* Goal:
Output the full listing below exactly as it reads, and skip anything that is a picture.

* Information shown:

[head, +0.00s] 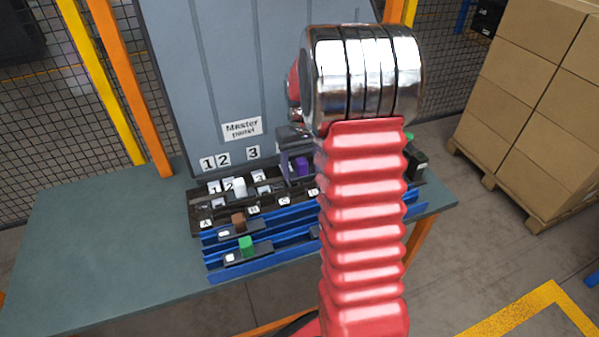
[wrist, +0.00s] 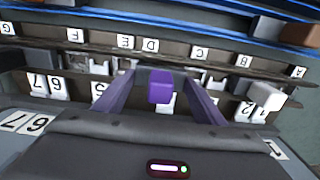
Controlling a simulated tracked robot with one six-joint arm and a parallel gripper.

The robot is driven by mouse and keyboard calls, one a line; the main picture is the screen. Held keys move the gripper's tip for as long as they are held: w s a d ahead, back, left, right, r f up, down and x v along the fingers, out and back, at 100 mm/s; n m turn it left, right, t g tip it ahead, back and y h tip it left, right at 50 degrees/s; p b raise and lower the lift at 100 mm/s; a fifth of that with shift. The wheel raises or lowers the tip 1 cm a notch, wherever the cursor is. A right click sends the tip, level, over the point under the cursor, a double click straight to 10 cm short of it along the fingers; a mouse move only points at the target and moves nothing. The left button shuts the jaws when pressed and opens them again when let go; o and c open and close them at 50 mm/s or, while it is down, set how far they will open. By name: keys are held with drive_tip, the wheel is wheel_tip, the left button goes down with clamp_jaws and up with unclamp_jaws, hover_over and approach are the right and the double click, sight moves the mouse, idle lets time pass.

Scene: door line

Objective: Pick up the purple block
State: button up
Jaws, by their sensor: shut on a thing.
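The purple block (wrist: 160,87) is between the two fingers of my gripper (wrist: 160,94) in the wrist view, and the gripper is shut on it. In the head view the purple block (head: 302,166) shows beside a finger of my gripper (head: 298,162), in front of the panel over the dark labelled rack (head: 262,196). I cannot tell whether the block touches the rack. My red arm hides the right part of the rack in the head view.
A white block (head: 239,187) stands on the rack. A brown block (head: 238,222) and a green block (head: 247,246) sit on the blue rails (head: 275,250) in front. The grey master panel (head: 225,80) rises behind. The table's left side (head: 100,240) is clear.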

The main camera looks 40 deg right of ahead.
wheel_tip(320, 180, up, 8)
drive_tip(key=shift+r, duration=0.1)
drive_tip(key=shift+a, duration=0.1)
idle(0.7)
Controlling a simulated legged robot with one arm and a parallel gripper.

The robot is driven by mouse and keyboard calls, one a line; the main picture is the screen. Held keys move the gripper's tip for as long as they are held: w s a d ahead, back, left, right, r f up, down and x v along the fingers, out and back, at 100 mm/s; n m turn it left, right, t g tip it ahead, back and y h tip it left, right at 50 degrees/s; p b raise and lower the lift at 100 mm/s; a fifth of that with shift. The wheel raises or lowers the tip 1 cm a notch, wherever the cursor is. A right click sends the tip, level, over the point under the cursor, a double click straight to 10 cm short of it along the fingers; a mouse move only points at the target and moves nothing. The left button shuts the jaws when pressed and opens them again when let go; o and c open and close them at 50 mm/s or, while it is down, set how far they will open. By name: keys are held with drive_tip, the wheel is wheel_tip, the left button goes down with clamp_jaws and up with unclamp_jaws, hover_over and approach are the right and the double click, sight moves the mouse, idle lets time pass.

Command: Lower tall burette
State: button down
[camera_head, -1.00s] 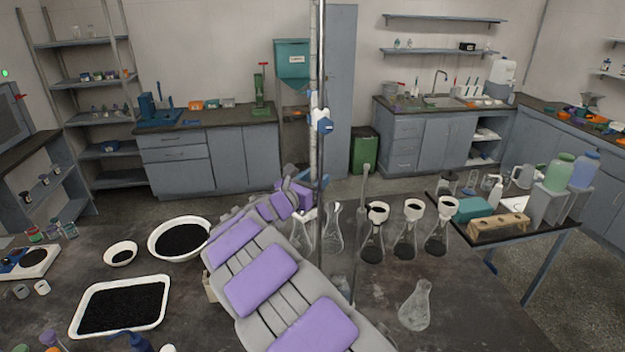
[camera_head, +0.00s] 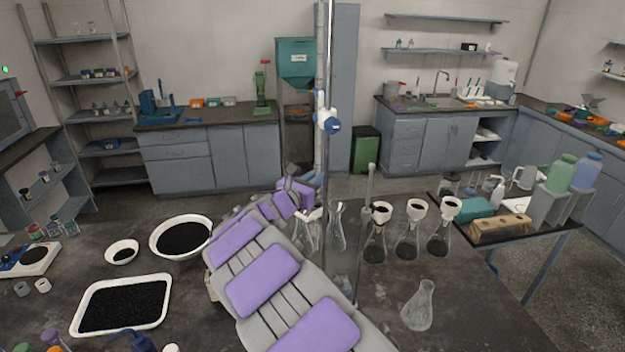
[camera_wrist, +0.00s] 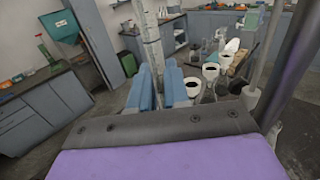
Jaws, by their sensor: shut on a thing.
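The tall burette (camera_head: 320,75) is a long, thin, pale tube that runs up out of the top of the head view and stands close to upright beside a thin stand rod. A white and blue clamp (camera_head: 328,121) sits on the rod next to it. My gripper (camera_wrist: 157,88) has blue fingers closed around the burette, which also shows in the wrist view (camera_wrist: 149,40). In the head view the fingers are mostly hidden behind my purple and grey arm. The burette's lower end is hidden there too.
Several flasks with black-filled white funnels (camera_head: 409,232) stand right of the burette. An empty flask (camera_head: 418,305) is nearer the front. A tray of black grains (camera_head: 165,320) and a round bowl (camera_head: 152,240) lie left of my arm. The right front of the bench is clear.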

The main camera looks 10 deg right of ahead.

* The answer:
[head, +0.00s] 
[wrist, +0.00s] 
Controlling a simulated tracked robot with one six-joint arm and a parallel gripper.

The robot is driven by mouse and keyboard calls, one a line; the main picture is the screen. Held keys move the gripper's tip for as long as they are held: w s a d ahead, back, left, right, r f up, down and x v along the fingers, out and back, at 100 mm/s; n m turn it left, right, t g tip it ahead, back and y h tip it left, right at 50 degrees/s; p b raise and lower the lift at 100 mm/s; a fifth of that with shift. The wheel raises or lowers the tip 1 cm a notch, wherever the cursor is. A right click sends the tip, level, over the point under the cursor, a double click straight to 10 cm short of it along the fingers; a mouse move only points at the target and moves nothing. The left button shuts the jaws when pressed and opens them again when let go; o and c open and close them at 50 mm/s or, while it is down, set how far they will open. By name: keys are held with drive_tip, the wheel is wheel_tip, the left button goes down with clamp_jaws and up with unclamp_jaws, hover_over and approach are the right and the double click, sight moves the mouse, idle lets time pass.

Scene: door line

Objective: Pick up the purple block
State: button up
Jaws, by their sensor: shut on a thing.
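The purple block (wrist: 160,87) is between the two fingers of my gripper (wrist: 160,94) in the wrist view, and the gripper is shut on it. In the head view the purple block (head: 302,166) shows beside a finger of my gripper (head: 298,162), in front of the panel over the dark labelled rack (head: 262,196). I cannot tell whether the block touches the rack. My red arm hides the right part of the rack in the head view.
A white block (head: 239,187) stands on the rack. A brown block (head: 238,222) and a green block (head: 247,246) sit on the blue rails (head: 275,250) in front. The grey master panel (head: 225,80) rises behind. The table's left side (head: 100,240) is clear.

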The main camera looks 40 deg right of ahead.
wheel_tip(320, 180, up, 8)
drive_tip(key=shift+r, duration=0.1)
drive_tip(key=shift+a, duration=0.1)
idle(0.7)
Controlling a simulated legged robot with one arm and a parallel gripper.

The robot is driven by mouse and keyboard calls, one a line; the main picture is the screen. Held keys move the gripper's tip for as long as they are held: w s a d ahead, back, left, right, r f up, down and x v along the fingers, out and back, at 100 mm/s; n m turn it left, right, t g tip it ahead, back and y h tip it left, right at 50 degrees/s; p b raise and lower the lift at 100 mm/s; a fifth of that with shift. The wheel raises or lowers the tip 1 cm a notch, wherever the cursor is. A right click sends the tip, level, over the point under the cursor, a double click straight to 10 cm short of it along the fingers; a mouse move only points at the target and moves nothing. The left button shuts the jaws when pressed and opens them again when let go; o and c open and close them at 50 mm/s or, while it is down, set how far they will open. By name: keys are held with drive_tip, the wheel is wheel_tip, the left button goes down with clamp_jaws and up with unclamp_jaws, hover_over and approach are the right and the double click, sight moves the mouse, idle lets time pass.

Command: Lower tall burette
State: button down
[camera_head, -1.00s] 
[camera_head, +0.00s] 
[camera_wrist, +0.00s] 
Jaws, by their sensor: shut on a thing.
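The tall burette (camera_head: 320,75) is a long, thin, pale tube that runs up out of the top of the head view and stands close to upright beside a thin stand rod. A white and blue clamp (camera_head: 328,121) sits on the rod next to it. My gripper (camera_wrist: 157,88) has blue fingers closed around the burette, which also shows in the wrist view (camera_wrist: 149,40). In the head view the fingers are mostly hidden behind my purple and grey arm. The burette's lower end is hidden there too.
Several flasks with black-filled white funnels (camera_head: 409,232) stand right of the burette. An empty flask (camera_head: 418,305) is nearer the front. A tray of black grains (camera_head: 165,320) and a round bowl (camera_head: 152,240) lie left of my arm. The right front of the bench is clear.

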The main camera looks 10 deg right of ahead.

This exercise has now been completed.